The Salomon Techamphibian 5 is a high-performing shoe that drains easily, has great grip, and even looks like a normal shoe.
Water sneakers are designed to look and feel like your regular athletic shoes but are built with quick-drying, water-resistant materials. They’re great for more active pursuits such as water hiking or trail running in wet conditions. Oftentimes these are more comfortable, but come at a cost where it takes that comfy material a bit longer to dry out. Drainage can be a key factor here. If you’re going in and out of the water often you’ll want something that drains easily, which is why some of the shoes in this category have a bit of a, should we say, “unique” design.
These types are meant to be worn underwater more often than not, and even to swim around with. Often times they are form-fitting to the foot to give a snug fit. They may also have neoprene to keep your feet warmer in colder water, but aren’t as thick as a traditional wetsuit bootie.
What Are Water Shoes Best For?
Swimming and Snorkeling
Water shoes protect your feet from sharp objects and rough surfaces, making them ideal for swimming or snorkelling. Those who frequently engage in these activities, especially in natural bodies of water, can greatly benefit from water shoes.

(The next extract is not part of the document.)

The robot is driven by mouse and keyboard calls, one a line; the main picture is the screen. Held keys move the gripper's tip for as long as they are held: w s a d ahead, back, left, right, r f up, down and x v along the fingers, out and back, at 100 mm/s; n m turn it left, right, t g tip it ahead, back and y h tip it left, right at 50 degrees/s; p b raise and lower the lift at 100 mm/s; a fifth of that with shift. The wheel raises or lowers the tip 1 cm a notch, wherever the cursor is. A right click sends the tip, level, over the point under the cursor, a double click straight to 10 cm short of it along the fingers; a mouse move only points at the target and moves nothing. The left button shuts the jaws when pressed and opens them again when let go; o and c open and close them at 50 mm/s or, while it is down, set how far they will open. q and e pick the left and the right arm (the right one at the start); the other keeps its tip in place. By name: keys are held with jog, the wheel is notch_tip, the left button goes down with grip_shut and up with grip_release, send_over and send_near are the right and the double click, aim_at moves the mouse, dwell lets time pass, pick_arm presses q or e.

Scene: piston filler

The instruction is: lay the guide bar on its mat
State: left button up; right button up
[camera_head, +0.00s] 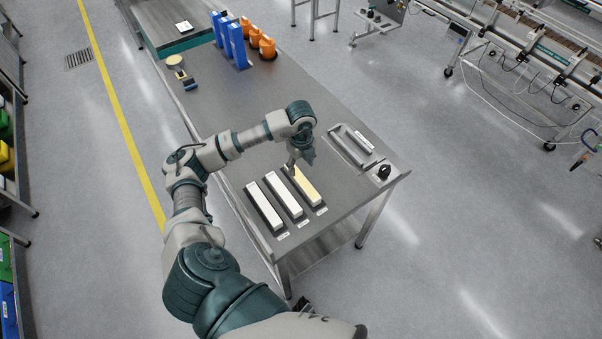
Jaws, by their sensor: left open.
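Three long narrow strips lie side by side near the table's front edge: a white one (264,206) at left, a white one (284,196) in the middle and a pale yellow one (309,190) at right. Each has a dark border and a small label below it. I cannot tell for sure which is the guide bar or its mat. My left gripper (291,168) is open and points down at the far end of the middle and yellow strips. It partly hides the yellow strip's far end, and contact cannot be told. My right gripper is not in view.
A grey tray (340,139) with a label lies at the table's right edge, near a black knob (384,171). Blue upright holders (237,45) and orange parts (267,48) stand at the far end.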

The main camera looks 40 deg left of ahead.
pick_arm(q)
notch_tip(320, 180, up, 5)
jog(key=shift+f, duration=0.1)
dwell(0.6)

Being active near the water is a good enough reason to invest in a good pair of water shoes. Water shoes provide grip on slippery surfaces and protect the feet from potential injury. Water sneakers, in particular, offer the needed balance between protection, comfort, and style.
Hiking and Trekking
For individuals who enjoy hiking or trekking in wet conditions, or crossing streams and rivers, water shoes can provide better traction and keep feet dry and comfortable. Wet boots are a great choice for these kinds of activities.
Keep in mind that choosing the best water shoes largely depends on your specific needs and the activities you plan to engage in. Understanding the various categories of water shoes and their uses can help you make an informed decision.